اثر حواس پرتی های بصری و شناختی بر روی پیش بینی راننده در یک سناریوی شبیه سازی ماشین

Abstract Distraction is a common cause of accidents (e.g. NHTSA, 2009), and different distraction conditions influence the driving behaviour in a specific way. Despite a lot of research in this area, most studies concentrate on perception errors as a result of visual distraction. The effects of different distraction conditions on higher cognitive processes are still unclear. The fact that accidents happen even if the drivers perceive all relevant information implies that cognitive factors contribute to accidents, too. For this reason, this study was conducted to investigate how different distraction conditions influence the anticipation of events in a car–following scenario. Anticipation is required to know what will happen next, and to react adequately to the situation. In a driving simulator, scenarios with different manoeuvres of a preceding car were created to generate various anticipations and therefore a different adaptation of the driving behaviour. Additionally, a cognitive and a visual secondary task were introduced. The question was in which way either a cognitive or visual distraction influences the generation of anticipations and the construction of an appropriate situation model.

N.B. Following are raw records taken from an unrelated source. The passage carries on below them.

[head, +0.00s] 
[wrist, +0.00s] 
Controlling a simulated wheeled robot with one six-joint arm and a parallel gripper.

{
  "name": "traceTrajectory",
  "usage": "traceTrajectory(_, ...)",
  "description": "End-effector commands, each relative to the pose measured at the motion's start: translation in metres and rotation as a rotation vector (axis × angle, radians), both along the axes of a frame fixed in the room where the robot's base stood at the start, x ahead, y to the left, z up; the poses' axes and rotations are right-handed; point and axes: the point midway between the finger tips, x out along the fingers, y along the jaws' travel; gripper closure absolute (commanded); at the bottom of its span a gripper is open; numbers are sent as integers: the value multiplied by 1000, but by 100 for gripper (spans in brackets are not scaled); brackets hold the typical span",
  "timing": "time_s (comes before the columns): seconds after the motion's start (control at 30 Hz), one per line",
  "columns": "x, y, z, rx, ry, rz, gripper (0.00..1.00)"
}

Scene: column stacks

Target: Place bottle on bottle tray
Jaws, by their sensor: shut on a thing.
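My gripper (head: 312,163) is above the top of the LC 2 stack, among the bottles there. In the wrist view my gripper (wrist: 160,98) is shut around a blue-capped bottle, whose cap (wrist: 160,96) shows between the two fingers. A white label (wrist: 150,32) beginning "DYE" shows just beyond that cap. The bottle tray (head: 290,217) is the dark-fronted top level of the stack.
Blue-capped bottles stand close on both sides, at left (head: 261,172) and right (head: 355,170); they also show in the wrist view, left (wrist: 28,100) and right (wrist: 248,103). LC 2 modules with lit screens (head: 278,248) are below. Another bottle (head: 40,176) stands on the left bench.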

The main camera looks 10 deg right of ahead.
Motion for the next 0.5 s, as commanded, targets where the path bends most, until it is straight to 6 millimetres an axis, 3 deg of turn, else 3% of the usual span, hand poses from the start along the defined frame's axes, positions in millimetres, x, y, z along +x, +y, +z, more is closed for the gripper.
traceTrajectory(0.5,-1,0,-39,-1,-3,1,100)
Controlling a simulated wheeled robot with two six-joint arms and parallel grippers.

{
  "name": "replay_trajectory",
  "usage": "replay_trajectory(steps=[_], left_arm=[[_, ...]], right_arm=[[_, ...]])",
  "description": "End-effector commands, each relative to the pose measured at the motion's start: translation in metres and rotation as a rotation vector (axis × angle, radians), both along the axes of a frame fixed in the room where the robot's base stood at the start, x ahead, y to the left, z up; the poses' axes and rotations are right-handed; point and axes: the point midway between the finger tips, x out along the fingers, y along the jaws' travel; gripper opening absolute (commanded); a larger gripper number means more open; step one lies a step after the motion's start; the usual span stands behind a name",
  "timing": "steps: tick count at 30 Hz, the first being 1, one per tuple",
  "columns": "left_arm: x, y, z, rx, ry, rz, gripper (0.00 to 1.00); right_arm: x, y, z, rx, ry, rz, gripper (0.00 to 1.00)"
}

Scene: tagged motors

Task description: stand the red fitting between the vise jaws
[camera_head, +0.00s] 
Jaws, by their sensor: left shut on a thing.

The results indicate that in the phase when the preceding car showed braking manoeuvres, drivers prolonged their safety distance only when being visually distracted which is probably done to compensate for this visual distraction. This compensation ensued to some extent in the second phase where the preceding cars drove with a constant speed. Additionally, drivers who were visually distracted went somewhat slower when the car in front had braked in phase one. Thus, the drivers seemed to anticipate that the car might brake again and adapted their speed accordingly. This was not found in drivers with cognitive distraction. Thus, cognitive distraction seems to disturb this anticipation. Finally, at an intersection, drivers with visual distraction had a smaller TTC and a higher velocity when the car in front made an unexpected turn. Thus, the impairment of perception due to the visual distraction leads to a slower reaction as compared to a cognitive distraction. Overall, cognitive distraction influences the anticipation of possible future actions of other car drivers negatively while visual distraction deteriorates perception and thus the reaction to critical, sudden events. Thus, different intervention strategies are required to prevent these kinds of accidents.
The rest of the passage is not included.